一个日志段包含消息日志文件、位移索引文件、时间戳索引文件、已中止事务索引文件等。

        FileRecords实际保存Kafka消息的对象。lazyOffsetIndex、lazyTimeIndex和txnIndex分别对应于刚才说的3个索引文件。在磁盘上看到的文件名就是baseOffset的值,indexIntervalBytes控制了日志段对象新增索引项的频率。而rollJitterMs是主要用于在日志段滚动时引入随机的时间抖动（jitter），避免多个Broker或分区在同一时间点触发日志段滚动，从而降低系统负载的突发性。

append方法

  @nonthreadsafe
  def append(largestOffset: Long,
             largestTimestamp: Long,
             shallowOffsetOfMaxTimestamp: Long,
             records: MemoryRecords): Unit = {
    if (records.sizeInBytes > 0) {
      trace(s"Inserting ${records.sizeInBytes} bytes at end offset $largestOffset at position ${log.sizeInBytes} " +
            s"with largest timestamp $largestTimestamp at shallow offset $shallowOffsetOfMaxTimestamp")
      val physicalPosition = log.sizeInBytes()
      if (physicalPosition == 0)
        rollingBasedTimestamp = Some(largestTimestamp)

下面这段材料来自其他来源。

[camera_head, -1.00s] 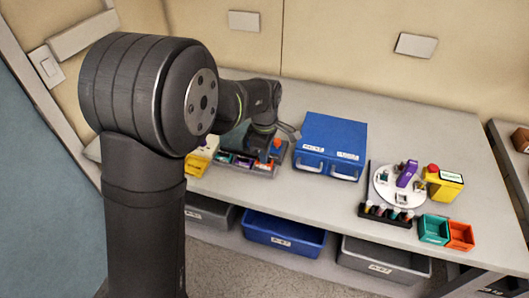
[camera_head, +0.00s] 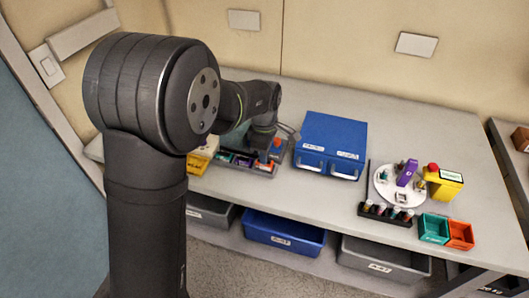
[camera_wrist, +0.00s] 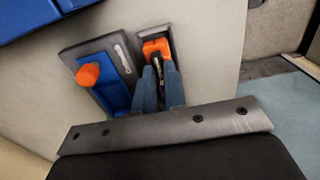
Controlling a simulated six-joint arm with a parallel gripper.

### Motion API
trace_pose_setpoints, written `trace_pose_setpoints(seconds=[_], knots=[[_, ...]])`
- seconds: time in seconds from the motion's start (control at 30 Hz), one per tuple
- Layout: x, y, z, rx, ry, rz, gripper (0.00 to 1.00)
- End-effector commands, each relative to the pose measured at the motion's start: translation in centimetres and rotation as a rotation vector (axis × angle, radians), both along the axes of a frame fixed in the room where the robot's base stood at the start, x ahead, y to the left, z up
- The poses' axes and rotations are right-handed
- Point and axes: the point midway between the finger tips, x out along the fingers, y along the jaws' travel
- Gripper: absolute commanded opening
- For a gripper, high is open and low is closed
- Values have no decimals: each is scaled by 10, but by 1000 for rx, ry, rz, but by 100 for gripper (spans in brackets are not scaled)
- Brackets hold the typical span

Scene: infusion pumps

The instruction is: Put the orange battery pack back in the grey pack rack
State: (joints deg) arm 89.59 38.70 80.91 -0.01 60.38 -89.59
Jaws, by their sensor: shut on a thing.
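The orange battery pack (camera_wrist: 157,47) shows at my fingertips in the wrist view, within a dark grey slot outline. My gripper (camera_wrist: 160,72) is shut on the pack, and its blue-grey fingers hide part of it. I cannot tell how deep the pack sits. The grey pack rack (camera_head: 262,174) stands on the table left of the blue case, with several coloured packs in its row. In the head view my wrist is above the rack's right part and hides some of it.
A blue block with an orange knob (camera_wrist: 88,75) is close left of my fingers in the wrist view. The blue case (camera_head: 332,140) stands to the right of the rack. A yellow item (camera_head: 197,165) is at its left. The table behind the case is clear.

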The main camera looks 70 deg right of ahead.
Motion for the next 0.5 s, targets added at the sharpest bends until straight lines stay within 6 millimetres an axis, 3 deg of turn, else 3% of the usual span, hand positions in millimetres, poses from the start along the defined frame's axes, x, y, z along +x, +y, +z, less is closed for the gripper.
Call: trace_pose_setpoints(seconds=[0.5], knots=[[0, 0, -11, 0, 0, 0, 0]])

      ensureOffsetInRange(largestOffset)

      // append the messages
      val appendedBytes = log.append(records)
      trace(s"Appended $appendedBytes to ${log.file} at end offset $largestOffset")
      // Update the in memory max timestamp and corresponding offset.
      if (largestTimestamp > maxTimestampSoFar) {
        maxTimestampSoFar = largestTimestamp
        offsetOfMaxTimestampSoFar = shallowOffsetOfMaxTimestamp
      }
      // append an entry to the index (if needed)
      if (bytesSinceLastIndexEntry > indexIntervalBytes) {
        offsetIndex.append(largestOffset, physicalPosition)
        timeIndex.maybeAppend(maxTimestampSoFar, offsetOfMaxTimestampSoFar)
        bytesSinceLastIndexEntry = 0
      }
      bytesSinceLastIndexEntry += records.sizeInBytes
    }
  }

有四个参数，分别表示待写入消息批次中消息的最大位移值、最大时间戳对应消息的位移以及真正要写入的消息集合。

read方法

  @threadsafe
  def read(startOffset: Long,
           maxSize: Int,
           maxPosition: Long = size,
           minOneMessage: Boolean = false): FetchDataInfo = {
    if (maxSize < 0)
      throw new IllegalArgumentException(s"Invalid max size $maxSize for log read from segment $log")

    val startOffsetAndSize = translateOffset(startOffset)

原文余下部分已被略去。